- [TASK DESCRIPTION]:
Repeat the listing in full. Nothing may be added or left out.

____ SOURCE MATERIAL

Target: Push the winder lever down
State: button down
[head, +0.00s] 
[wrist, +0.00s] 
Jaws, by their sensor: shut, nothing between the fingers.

________

- [ANSWER TO THIS PROBLEM]:
Target: Push the winder lever down
State: button down
[head, +0.00s] 
[wrist, +0.00s] 
Jaws, by their sensor: shut, nothing between the fingers.

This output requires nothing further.